The NL18 course has a very high scientific profile due to the expertise of the professors and to the discussed topics, ranging from classical basics to the most advanced state-of-the-art of linear and nonlinear computational mechanics.
Moreover, the course has a strong international character in terms of teaching body, including renown experts from the University of California at Berkeley and the University of Stuttgart, along with professors from academic institutions in Pavia.
Fig. 1 Exhaust manifold for motorcycle industry
Fig. 2 Velocity streamlines for the flow inside the manifold
Fig. 3 Velocity vectors for the flow inside the manifold
Fig. 4 Exhaust gas pressure contours for the flow inside the manifold
The main objective of the course is to provide engineers who use computer codes, graduate students, and researchers with a review of numerical techniques and solution algorithms for nonlinear mechanics. The course indeed introduces the current state-of-the-art in finite element modeling of nonlinear problems in solid and structural mechanics and illustrates issues (and possible solutions) that could appear in a number of applications.
The course reviews systematically different sources of nonlinear behavior, paying special attention to nonlinear constitutive behavior of materials, large deformations and rotations of structures, contact and instability problems with either material (localization) or geometric (buckling) nonlinearities, which are needed to fully grasp weaknesses of structural design.

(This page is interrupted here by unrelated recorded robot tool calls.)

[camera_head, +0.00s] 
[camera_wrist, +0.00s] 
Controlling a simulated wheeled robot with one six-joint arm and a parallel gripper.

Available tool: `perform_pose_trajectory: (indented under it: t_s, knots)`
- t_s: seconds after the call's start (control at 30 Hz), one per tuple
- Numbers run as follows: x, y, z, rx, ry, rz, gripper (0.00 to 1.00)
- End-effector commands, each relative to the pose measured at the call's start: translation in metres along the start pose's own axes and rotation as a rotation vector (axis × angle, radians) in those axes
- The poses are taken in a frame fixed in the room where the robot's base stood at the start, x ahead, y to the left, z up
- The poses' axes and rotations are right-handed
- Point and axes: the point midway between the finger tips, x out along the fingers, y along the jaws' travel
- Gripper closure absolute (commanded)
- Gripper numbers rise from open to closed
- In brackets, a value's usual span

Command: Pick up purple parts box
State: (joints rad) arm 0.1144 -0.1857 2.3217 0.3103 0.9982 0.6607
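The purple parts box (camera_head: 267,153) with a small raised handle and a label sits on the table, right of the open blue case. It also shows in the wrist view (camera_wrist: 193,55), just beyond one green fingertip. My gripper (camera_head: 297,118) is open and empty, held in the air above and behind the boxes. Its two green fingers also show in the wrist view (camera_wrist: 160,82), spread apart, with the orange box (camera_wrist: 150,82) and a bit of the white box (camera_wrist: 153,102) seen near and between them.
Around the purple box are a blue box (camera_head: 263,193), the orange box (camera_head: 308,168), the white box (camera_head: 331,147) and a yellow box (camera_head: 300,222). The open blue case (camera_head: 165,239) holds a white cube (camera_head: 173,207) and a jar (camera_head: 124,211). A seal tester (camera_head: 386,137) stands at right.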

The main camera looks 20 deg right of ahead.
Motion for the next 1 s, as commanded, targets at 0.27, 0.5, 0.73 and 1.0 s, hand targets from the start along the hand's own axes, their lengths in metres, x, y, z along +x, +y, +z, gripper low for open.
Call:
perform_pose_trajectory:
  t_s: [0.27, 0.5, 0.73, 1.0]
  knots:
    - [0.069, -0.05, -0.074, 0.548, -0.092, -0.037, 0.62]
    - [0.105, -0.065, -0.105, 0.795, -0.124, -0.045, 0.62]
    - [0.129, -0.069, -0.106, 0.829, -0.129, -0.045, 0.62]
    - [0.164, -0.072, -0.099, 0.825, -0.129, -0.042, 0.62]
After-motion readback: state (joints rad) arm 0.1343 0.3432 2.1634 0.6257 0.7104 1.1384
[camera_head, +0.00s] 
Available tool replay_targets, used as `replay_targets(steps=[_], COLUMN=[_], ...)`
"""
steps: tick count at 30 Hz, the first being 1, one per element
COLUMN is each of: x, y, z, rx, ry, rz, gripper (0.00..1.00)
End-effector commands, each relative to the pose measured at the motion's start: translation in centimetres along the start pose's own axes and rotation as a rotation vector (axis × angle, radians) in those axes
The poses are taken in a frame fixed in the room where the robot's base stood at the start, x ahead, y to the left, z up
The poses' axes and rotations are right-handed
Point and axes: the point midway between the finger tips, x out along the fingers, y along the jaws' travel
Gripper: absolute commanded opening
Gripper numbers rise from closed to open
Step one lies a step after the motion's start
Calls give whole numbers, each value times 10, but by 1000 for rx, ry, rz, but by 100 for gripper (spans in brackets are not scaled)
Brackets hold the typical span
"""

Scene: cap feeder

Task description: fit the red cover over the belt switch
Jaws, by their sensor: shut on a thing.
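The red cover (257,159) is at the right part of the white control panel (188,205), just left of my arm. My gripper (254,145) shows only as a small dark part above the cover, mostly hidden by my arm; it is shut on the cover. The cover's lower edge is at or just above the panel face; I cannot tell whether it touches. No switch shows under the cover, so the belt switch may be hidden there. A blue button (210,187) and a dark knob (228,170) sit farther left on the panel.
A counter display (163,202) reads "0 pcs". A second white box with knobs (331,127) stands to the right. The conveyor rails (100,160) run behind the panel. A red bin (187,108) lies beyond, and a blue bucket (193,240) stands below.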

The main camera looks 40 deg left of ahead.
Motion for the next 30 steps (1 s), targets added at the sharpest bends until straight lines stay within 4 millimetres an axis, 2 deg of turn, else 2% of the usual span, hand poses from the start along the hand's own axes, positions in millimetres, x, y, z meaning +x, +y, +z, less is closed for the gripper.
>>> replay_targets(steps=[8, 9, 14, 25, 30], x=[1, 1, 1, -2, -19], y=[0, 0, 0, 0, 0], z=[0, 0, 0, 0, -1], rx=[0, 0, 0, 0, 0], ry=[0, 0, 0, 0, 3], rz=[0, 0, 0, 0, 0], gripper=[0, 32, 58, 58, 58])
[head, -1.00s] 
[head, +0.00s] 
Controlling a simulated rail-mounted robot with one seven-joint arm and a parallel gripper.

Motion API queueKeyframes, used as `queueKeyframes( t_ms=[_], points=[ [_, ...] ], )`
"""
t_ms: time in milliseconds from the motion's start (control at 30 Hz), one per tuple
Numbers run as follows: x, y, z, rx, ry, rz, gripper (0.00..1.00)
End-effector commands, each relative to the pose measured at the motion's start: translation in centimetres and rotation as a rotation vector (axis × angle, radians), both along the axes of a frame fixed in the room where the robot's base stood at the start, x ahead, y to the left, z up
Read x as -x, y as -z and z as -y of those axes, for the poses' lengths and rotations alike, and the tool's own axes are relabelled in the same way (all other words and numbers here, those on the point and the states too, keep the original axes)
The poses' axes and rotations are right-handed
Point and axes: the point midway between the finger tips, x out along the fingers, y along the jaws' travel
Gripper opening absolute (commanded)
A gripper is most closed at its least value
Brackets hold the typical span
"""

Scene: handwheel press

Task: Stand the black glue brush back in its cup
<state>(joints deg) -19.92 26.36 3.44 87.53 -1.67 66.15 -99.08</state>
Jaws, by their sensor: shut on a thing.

The course will also provide insight both on advanced mathematical aspects and on the practical aspects of several computational techniques, such as the finite element method, isogeometric analysis, meshless techniques and virtual element methods.
Objective of the course is thus to provide the participants with a solid basis for using computational tools and software to achieve the optimal design, and/or to carry out a refined analysis of nonlinear behavior of structures.
The course finally provides a basis to account for multi-physics and multi-scale effects, likely to achieve a significant break-through in many industrial applications.
Tutorials and Course Material
Special emphasis will be given to FEAP personal version (projects.ce.berkeley.edu/feap/feappv/) or simple “in house” codes written in Matlab or Maple.Copies of Finite Element Analysis Program (FEAPpv) computer codes, by Prof. Robert L. Taylor at UC Berkeley, and the complete volume of notes will be available to all attendees together with electronic copies of other lecture materials and survey papers.